Car plus de soixante ans après son indépendance, le Liban n'a toujours pas réussi à cimenter l'entente des communautés qui le composent. En 1943, les Libanais ont scellé un pacte national par lequel les chrétiens renonçaient à la protection de la France, tandis que les musulmans renonçaient à aspirer à un ensemble arabe plus vaste. «Deux négations ne font pas une nation», avait commenté, dans une formule célèbre, le journaliste Georges Naccache. «Aujourd'hui, nous en sommes presque au même point», estime l'ex-ministre des Affaires étrangères, Fouad Boutros. «L'immense rassemblement multiconfessionnel du 14 mars dernier (à l'appel de l'opposition) n'est pas artificiel, mais encore faut-il lui donner des bases solides, un projet politique qui aille au-delà de la réaction à la tutelle syrienne.» La division du Liban et sa porosité face aux influences extérieures ont souvent été exploitées par des puissances sous couvert d'aider une partie contre l'autre.
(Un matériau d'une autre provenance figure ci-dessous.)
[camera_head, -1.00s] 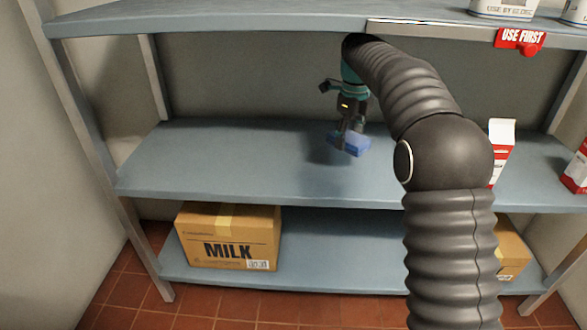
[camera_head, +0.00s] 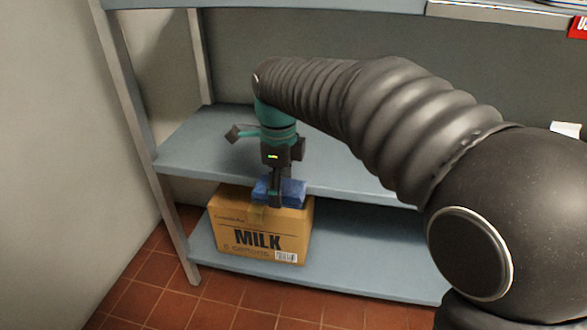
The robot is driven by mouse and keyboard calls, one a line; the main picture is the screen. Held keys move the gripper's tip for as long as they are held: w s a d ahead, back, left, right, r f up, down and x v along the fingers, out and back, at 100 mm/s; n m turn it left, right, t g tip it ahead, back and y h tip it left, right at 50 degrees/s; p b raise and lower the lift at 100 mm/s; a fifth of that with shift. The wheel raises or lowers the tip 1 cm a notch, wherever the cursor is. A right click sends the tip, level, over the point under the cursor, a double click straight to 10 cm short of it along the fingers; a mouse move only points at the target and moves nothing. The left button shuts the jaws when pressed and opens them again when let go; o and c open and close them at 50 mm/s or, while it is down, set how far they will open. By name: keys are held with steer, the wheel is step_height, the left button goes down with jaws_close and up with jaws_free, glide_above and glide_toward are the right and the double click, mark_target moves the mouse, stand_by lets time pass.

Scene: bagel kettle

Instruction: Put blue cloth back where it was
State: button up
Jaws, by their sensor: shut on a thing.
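The blue cloth (camera_head: 293,192) is a small folded blue bundle. My gripper (camera_head: 275,203) points down and is shut on it. In the picture the cloth overlaps the front edge of the middle shelf and the upper part of the milk box. I cannot tell whether it touches either. My gripper's fingers hide part of the cloth.
The brown milk box (camera_head: 260,235) stands on the bottom shelf (camera_head: 350,275). The middle shelf (camera_head: 215,135) is bare at the left. A metal post (camera_head: 180,225) stands at the left. A red tag (camera_head: 578,27) and a white carton top (camera_head: 566,130) show at right.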

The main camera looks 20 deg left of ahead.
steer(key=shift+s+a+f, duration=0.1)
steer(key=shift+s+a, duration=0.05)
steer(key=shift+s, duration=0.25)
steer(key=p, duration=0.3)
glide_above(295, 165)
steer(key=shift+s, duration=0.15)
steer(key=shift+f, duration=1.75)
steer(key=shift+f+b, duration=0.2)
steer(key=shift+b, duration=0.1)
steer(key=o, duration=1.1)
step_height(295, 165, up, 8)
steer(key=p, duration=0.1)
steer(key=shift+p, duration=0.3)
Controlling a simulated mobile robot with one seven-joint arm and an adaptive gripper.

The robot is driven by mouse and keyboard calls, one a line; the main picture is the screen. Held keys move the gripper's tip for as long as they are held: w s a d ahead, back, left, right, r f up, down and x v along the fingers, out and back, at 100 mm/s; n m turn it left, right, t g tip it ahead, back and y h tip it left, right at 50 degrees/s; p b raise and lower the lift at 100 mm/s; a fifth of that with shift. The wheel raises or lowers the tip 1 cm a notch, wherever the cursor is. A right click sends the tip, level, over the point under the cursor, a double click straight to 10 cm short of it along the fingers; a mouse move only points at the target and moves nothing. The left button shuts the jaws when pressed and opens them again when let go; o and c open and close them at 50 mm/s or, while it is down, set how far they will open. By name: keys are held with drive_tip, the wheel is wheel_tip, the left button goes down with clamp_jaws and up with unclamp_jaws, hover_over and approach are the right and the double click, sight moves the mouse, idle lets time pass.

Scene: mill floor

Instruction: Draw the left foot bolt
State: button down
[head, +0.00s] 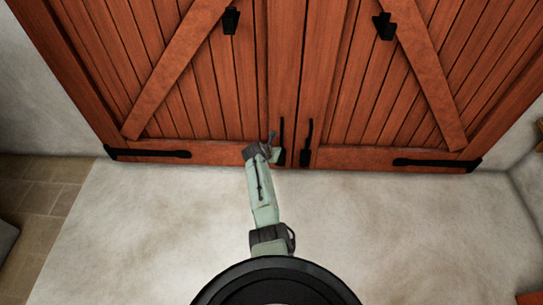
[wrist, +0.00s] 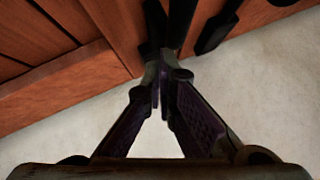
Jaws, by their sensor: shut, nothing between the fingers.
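The red-brown double door (head: 200,85) is closed in the head view. The black left foot bolt (head: 281,143) stands low on the left leaf, just left of the middle seam. It is a thin upright rod with a thicker foot. My gripper (head: 273,151) is at the bottom of the left leaf, just left of this bolt and partly over it. In the wrist view the fingers of my gripper (wrist: 162,88) meet at their tips, with nothing held. Dark bolt parts (wrist: 181,22) lie right beyond the tips; I cannot tell whether they touch.
The right foot bolt (head: 307,145) stands close to the right, and also shows in the wrist view (wrist: 216,30). Black strap hinges (head: 150,153) and (head: 437,163) sit at the lower outer corners. The pale floor (head: 400,235) before the door is clear.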

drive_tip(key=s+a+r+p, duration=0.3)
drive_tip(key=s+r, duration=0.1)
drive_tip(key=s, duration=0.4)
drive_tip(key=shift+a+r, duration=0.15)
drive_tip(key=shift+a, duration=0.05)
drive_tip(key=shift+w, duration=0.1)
Les effets ont été dévastateurs, rappelle Fouad Boutros. «Le Liban, comme nation, est un compromis. Aucun groupe ne peut imposer sa volonté à l'autre», avertit-il.
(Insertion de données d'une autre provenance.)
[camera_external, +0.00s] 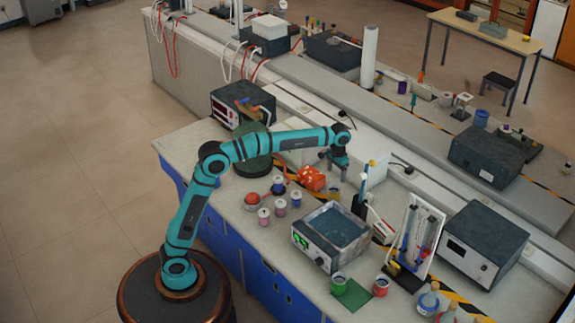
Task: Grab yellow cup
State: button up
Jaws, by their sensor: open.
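My gripper (338,172) is open and points down above the lab bench (225,180), at the end of my teal arm. It appears empty. Several small cups stand on the bench to the left of and below my gripper in the picture: a blue one (279,186), a pinkish one (264,217) and another with a purple tone (296,198). A small yellow top (372,163) shows just right of my gripper; what it belongs to is unclear.
Orange-red crumpled objects (311,179) lie left of my gripper. A grey water bath (332,236) stands in front. A blue-and-black upright tool (362,195) is close on the right. A rack (415,240) and a dark instrument (485,243) stand farther right.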

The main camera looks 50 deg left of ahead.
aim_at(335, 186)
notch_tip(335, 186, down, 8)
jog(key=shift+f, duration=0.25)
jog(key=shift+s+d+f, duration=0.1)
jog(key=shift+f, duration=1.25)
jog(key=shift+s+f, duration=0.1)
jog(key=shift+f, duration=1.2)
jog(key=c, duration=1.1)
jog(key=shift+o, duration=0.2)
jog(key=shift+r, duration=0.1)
Pour des intellectuels tels que Samir Frangié, cette leçon du passé a été assimilée. Aujourd'hui, à la différence de 1975, les Libanais ont fait l'expérience douloureuse de la violence. «Tous les manifestants et contre-manifestants ont défilé sous une même bannière, le drapeau libanais, et le Hezbollah a clairement fait comprendre qu'il voulait un dialogue pacifique, c'est un point de départ essentiel», dit cet opposant, membre du rassemblement de Kornet Chehwan, un mouvement de leaders chrétiens édifié sous l'égide du patriarcat maronite. «La dynamique populaire libérée par l'assassinat de Rafic Hariri témoigne d'un phénomène incroyable de réconciliation nationale», poursuit Samir Frangié, selon qui il est «impensable d'exclure les chiites, représentés par le Hezbollah, de cette réconciliation».
La coalition anti-syrienne a marqué des points contre Damas et les autorités libanaises, mais au-delà de ces victoires politiques, le travail de refondation du pays est loin d'être achevé.